What you have to do ▸ Restate the whole listing word for word. Pictures are left out.

Dataset extract ▸
····················

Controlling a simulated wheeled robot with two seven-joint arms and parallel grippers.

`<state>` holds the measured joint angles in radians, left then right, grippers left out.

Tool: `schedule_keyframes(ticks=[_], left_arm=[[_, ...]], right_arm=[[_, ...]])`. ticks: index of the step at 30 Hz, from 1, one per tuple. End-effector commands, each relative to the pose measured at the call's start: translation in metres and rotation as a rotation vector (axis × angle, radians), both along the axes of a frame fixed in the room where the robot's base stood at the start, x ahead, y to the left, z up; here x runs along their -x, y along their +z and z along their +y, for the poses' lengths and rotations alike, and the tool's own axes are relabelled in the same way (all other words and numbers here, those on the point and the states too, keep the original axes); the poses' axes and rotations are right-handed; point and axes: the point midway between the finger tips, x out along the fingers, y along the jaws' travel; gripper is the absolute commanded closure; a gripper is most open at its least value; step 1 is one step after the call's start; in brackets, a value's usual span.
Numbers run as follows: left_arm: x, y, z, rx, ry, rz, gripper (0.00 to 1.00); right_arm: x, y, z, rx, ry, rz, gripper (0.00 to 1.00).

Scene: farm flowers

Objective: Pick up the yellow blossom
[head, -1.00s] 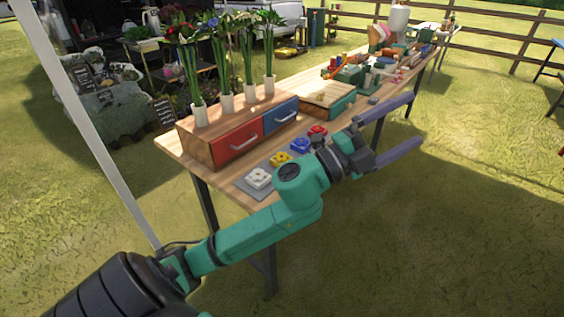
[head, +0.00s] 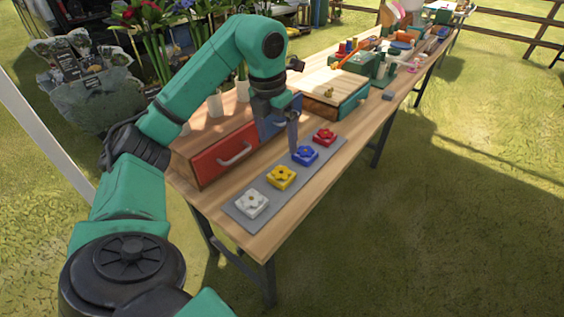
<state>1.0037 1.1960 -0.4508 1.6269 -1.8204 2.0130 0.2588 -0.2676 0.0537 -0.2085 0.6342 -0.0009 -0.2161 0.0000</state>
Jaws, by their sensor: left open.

····················

Final result ▸
Controlling a simulated wheeled robot with two seven-joint arms and parallel grippers.

`<state>` holds the measured joint angles in radians, left then right, grippers left out.

Tool: `schedule_keyframes(ticks=[_], left_arm=[[_, ...]], right_arm=[[_, ...]])`. ticks: index of the step at 30 Hz, from 1, one per tuple. End-effector commands, each relative to the pose measured at the call's start: translation in metres and rotation as a rotation vector (axis × angle, radians), both along the axes of a frame fixed in the room where the robot's base stood at the start, x ahead, y to the left, z up; here x runs along their -x, y along their +z and z along their +y, for the poses' lengths and rotations alike, and the tool's own axes are relabelled in the same way (all other words and numbers here, those on the point and the states too, keep the original axes); the poses' axes and rotations are right-handed; point and axes: the point midway between the finger tips, x out along the fingers, y along the jaws' travel; gripper is the absolute commanded closure; a gripper is most open at its least value; step 1 is one step after the call's start; in brackets, a value's usual span.
Numbers run as follows: left_arm: x, y, z, rx, ry, rz, gripper (0.00 to 1.00); right_arm: x, y, z, rx, ry, rz, gripper (0.00 to 1.00).

Scene: farm flowers

Objective: Pick up the yellow blossom
[head, -1.00s] 
[head, +0.00s] 
<state>1.0037 1.1960 -0.4508 1.6269 -1.8204 2.0130 0.2588 -0.2676 0.0537 -0.2085 0.6342 -0.0009 -0.2161 0.0000</state>
Jaws, by their sensor: left open.

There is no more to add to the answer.